"yağmur yağıyor yine. damlalar buğulu cama değil, usulu usul, ılgıt ılgıt atan kalbime çarpıyor sanki. çünkü sen yine yoksun yanımda. aynaya baktığımda gözbebeklerimi, gözbebeklerimin içine baktığımda silüetini görüyorum ve hıçkırıklarımı tutuyorum umarsızca. derken kapı çalıyor, bu hüzün buhranını yırtmak istercesine zoraki, kikirdek bir surat ifadesi takınıyorum. heyecanla koşup kapıyı açıyorum. ne yazık ki sadece murtaza efendi gelen. "servise çıktımdı da bir isteğiniz neyin var mı diye soruvurayım dedimdi" diyor yüreğimde kopan fırtınalardan habersiz. hiç vazgeçmeyeceğim yine de. hiç olmadığını bile bile seni sevip, bir ömür bekleyeceğim, yağmurlu bir gecede, kapımı apansız çalarsın belki diye..."

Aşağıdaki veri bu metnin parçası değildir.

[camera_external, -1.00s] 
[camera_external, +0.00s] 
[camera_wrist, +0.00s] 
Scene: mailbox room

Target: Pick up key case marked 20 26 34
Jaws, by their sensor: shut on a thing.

bu ne abi ya? diyebilirsiniz. hemen açıklayayım. bu yukarıda gördüğünüz yapmacık, suni bir blog yazarlığı örneğidir. biraz kasarak kapıcı murtaza efendi bile bu tarz yazılar yazabilir rahatça. ama ne olur, doğallıktan uzak, insanları edebiyattan tiksindiren, saçma-sapık birşeyler ortaya çıkar. daşşak malzemesi yapar benim gibiler blog yazarlarını.tabi güçlü kalem blogçular beni kaale almaz, adam yerine koymaz o ayrı. onlar öyle yücedir ki kolları arşa uzanır. moloz süprüntüsü edebiyatçıları diye tabir ediyorum ben bunları.

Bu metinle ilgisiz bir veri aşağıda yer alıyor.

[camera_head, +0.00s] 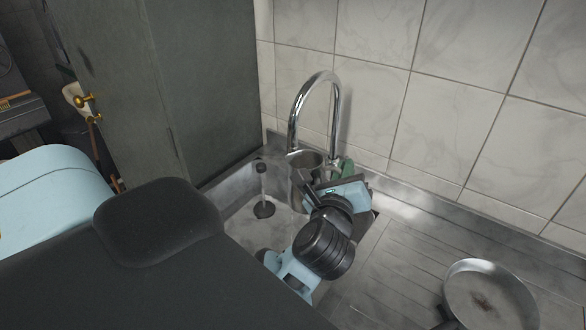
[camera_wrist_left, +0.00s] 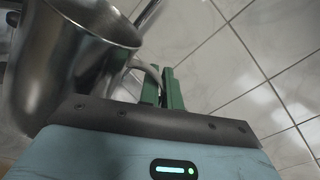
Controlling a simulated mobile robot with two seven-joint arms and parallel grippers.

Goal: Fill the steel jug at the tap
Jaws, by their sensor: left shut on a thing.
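The steel jug (camera_head: 300,185) is held upright in the sink at the back of the counter, and it fills the left of the left wrist view (camera_wrist_left: 75,55). My left gripper (camera_head: 346,168) is shut on the jug's handle; its green fingers (camera_wrist_left: 165,88) pinch it in the wrist view. The chrome tap (camera_head: 333,95) arches above, its spout end close to the jug's rim at the back left. I cannot tell if the spout is fully over the mouth. No water stream is clear, and the jug's inside is mostly hidden. My right gripper is not in view.
A frying pan (camera_head: 490,298) lies on the ribbed steel drainboard (camera_head: 405,255) at right. A tiled wall stands behind; a tall grey cabinet (camera_head: 205,75) borders the left.

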yukarıdaki ve türevleri gibi, birkaç aşk romanının içine bakıp -okuyup bile değil- çalakalem, yalap şalap bir boklar yazıp, birtakım skindirik blog sitelerine bu "eserleri" konduran, "ben yazar oldum, amma usta edebiyatçıyım haa" egosantrizmiyle kendi reklamını yapan zavallılar var maalesef. maalesef diyorum çünkü insanlar edebiyat diye bu suni, kasıntı püsürlerin yazdıklarını baştacı ediyorlar.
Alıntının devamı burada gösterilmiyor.